Frederic isn’t ready to forgive Ryan Scott and he most certainly won’t forget him.
The Colorado man has been Scott’s victim on and off for 18 years. Along the way, he’s learned the painful truth about identity theft. A stolen identity can be tucked away for years, only to be misused again and again.
Frederic’s misery started in 1996 with a $15,600 credit card debt on an overdrawn Bank of America account. He had no such account and spent months trying to clear his name.
That summer, Ryan Scott was arrested in Riverside County, Calif. He had documents with Frederic’s name on them, including a statement from the fraudulent credit card.
Scott had worked at an auto dealership where Frederic bought a car. He pilfered personal information Frederic had provided to obtain financing, according to court papers.
In 1997, Scott was arrested by Riverside police — this time for possessing meth and carrying a loaded weapon in public. He tried to pin the rap on Frederic, offering up the other man’s name at booking. Scott’s face and curly locks appear above Matthew Frederic’s name and birth date in the booking photo.
In 1998, Scott was sentenced to more than three years in prison.
His swindling ways weren’t over.
In February 2007, Scott, then 37, was arrested at an Everett casino after passing bad checks. Police found him in possession of credit cards, identification and checks belonging to three people. From the backseat of a patrol car, Scott told an Everett police officer that his name was Matthew Frederic.

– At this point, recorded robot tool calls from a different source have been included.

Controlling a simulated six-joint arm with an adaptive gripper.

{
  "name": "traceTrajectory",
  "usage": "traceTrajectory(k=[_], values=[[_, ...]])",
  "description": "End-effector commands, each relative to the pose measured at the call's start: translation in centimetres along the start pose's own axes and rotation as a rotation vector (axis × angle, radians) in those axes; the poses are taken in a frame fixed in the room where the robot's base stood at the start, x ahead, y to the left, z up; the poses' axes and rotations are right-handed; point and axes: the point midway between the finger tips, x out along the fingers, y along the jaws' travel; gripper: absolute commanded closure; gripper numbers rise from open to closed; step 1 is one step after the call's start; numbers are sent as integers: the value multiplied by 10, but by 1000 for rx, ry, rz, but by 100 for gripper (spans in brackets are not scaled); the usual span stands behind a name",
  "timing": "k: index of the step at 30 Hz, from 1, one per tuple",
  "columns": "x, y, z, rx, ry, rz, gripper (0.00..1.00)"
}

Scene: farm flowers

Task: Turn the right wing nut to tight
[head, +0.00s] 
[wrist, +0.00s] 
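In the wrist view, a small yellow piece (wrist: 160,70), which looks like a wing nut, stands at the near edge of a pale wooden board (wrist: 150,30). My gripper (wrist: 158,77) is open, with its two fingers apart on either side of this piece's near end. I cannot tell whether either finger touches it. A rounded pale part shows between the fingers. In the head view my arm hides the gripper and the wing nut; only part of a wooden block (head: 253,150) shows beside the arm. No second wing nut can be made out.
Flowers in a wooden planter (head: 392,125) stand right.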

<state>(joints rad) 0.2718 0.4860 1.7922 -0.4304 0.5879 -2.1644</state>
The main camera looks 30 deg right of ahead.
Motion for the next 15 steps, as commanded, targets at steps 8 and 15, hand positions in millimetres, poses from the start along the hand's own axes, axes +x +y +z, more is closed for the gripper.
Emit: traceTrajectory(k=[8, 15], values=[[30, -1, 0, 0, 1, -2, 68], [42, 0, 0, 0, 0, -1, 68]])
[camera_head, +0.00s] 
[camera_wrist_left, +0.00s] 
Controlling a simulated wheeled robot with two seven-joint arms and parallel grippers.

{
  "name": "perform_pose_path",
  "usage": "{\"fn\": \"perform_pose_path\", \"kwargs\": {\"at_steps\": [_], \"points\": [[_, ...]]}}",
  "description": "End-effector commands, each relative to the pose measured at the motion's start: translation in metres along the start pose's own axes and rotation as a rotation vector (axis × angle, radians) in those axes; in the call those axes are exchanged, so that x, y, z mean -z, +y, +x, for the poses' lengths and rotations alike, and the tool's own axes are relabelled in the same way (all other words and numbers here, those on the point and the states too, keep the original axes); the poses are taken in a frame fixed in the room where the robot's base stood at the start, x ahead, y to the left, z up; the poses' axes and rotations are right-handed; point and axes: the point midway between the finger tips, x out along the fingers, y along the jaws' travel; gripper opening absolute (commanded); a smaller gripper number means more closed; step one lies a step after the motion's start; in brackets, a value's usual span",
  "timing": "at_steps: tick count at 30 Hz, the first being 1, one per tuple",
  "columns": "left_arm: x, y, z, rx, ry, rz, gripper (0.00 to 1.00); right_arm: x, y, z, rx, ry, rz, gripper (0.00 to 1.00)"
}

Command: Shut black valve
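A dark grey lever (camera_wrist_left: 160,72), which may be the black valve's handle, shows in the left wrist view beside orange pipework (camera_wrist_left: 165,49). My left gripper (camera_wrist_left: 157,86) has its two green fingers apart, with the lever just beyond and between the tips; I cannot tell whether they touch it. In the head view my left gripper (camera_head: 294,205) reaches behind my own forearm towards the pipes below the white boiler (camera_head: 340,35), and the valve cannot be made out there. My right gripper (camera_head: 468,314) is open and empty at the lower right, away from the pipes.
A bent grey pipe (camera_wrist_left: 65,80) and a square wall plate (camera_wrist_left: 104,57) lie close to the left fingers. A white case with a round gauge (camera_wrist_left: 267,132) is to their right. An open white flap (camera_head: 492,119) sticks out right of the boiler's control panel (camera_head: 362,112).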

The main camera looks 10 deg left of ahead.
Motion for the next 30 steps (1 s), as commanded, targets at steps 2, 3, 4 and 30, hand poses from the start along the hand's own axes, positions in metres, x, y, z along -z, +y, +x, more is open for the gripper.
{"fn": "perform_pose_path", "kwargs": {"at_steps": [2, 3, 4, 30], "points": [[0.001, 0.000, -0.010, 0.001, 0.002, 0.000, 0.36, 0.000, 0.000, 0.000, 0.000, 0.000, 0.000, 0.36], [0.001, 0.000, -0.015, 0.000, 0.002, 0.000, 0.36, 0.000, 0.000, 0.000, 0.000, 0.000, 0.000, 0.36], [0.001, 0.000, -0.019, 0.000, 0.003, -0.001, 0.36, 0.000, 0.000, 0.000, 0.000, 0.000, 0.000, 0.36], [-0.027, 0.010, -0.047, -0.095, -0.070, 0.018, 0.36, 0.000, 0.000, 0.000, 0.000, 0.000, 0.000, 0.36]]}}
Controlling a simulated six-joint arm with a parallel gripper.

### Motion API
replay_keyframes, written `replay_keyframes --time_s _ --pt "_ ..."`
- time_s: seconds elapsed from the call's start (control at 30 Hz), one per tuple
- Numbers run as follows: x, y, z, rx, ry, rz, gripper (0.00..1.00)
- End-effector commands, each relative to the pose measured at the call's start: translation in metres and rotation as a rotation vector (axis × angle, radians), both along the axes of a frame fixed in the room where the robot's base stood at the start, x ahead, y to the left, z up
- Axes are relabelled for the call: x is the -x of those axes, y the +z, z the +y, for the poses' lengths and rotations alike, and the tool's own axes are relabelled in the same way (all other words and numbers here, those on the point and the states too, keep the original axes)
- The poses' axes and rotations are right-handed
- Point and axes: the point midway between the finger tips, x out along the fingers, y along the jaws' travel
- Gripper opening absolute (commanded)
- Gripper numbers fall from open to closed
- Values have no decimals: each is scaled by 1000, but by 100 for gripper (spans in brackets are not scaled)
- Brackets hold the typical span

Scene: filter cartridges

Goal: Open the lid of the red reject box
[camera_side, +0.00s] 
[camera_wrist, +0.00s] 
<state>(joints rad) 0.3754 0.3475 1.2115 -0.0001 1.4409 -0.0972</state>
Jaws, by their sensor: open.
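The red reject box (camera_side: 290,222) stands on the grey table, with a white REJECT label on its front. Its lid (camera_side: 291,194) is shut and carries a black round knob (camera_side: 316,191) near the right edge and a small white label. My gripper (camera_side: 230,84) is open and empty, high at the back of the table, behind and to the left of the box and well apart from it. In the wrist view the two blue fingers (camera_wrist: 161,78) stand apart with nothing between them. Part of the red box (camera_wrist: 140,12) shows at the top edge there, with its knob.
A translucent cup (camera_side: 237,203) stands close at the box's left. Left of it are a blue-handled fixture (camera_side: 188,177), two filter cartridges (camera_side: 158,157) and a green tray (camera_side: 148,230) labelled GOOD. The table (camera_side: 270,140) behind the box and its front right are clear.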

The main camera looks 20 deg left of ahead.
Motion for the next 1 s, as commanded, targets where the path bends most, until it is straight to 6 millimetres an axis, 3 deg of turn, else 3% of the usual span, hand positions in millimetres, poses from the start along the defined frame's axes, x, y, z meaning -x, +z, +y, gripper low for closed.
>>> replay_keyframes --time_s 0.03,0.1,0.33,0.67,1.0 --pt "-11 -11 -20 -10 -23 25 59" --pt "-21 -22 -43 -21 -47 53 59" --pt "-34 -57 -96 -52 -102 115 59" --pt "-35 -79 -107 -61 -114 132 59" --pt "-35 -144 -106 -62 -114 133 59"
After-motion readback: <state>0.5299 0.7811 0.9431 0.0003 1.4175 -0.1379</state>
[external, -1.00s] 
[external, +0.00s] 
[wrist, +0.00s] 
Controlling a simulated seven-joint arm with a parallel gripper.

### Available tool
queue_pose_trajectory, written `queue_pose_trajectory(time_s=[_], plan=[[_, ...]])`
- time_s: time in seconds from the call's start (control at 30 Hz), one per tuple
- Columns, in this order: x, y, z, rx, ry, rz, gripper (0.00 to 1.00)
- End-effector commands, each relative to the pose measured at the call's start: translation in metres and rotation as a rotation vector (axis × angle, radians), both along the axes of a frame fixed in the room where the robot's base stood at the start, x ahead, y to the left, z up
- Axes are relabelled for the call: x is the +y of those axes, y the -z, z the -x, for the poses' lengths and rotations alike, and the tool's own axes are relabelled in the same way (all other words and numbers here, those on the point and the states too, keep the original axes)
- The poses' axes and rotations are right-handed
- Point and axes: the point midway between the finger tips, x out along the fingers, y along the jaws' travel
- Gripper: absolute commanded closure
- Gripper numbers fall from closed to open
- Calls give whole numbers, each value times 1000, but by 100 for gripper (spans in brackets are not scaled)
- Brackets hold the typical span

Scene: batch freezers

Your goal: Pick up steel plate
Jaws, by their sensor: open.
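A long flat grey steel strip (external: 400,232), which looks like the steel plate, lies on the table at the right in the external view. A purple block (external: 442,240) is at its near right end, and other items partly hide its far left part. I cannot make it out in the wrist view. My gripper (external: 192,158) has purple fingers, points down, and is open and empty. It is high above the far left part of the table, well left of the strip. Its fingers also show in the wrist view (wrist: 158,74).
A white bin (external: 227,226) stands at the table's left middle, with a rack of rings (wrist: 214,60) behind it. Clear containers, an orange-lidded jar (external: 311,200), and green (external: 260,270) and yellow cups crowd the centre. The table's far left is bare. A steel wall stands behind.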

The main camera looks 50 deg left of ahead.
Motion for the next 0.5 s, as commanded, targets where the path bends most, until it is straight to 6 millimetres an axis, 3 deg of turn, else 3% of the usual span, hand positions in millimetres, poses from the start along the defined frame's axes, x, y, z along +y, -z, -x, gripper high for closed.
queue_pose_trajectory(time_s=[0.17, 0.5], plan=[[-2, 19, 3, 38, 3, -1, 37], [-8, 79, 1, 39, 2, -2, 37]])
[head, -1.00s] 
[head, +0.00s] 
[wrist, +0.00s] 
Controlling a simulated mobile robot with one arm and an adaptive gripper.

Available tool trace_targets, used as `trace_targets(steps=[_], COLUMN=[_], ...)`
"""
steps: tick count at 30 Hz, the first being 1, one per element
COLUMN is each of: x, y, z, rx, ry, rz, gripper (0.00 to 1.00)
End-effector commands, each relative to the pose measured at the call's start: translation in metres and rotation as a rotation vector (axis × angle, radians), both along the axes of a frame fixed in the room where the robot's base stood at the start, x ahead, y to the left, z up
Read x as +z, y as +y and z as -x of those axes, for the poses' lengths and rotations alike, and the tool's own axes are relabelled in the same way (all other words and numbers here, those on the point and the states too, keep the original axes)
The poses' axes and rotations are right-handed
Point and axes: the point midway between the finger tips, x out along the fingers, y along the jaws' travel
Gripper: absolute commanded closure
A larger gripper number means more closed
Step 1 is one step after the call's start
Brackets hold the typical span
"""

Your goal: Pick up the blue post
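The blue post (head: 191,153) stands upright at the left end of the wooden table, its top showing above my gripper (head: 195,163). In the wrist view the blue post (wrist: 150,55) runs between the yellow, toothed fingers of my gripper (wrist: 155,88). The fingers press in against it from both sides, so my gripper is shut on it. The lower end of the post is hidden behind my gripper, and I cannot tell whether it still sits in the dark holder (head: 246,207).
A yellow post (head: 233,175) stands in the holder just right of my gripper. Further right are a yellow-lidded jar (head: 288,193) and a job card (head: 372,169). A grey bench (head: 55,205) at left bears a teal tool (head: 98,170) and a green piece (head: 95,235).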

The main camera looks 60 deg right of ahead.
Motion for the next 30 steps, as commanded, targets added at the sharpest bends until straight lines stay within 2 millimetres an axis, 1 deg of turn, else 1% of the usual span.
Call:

Scott was up to his old tricks again last year.
An application on Frederic’s iPhone alerted him of a hit to his credit score. It said he had bought $1,200 in electronics equipment hours earlier from a store in Everett. He soon discovered that there had been a series of attempts to open lines of credit in his name.
In February, Scott — still using meth — tried to obtain a cellular phone account, again masquerading as Matthew Frederic. He presented an employee with a Virginia ID card with his face and Frederic’s name on it. From memory, he jotted down Frederic’s Social Security Card number on the application.
Frederic has spent too many hours trying to defend his name and restore his credit to accept Scott’s contrition. The proof will be in his behavior when he gets out of prison.
“If he is truly sorry, he better not ever do this to me again,” Frederic warned from Colorado on the day Scott was sentenced. “And if he does use my name in vain again, he will pray for the day the cops find him first.”
“We have all heard of Dog the Bounty Hunter,” Frederic said, referring to a burly reality television personality who tracks down criminals who jump bail. “Dog is a nice guy. I wouldn’t be.”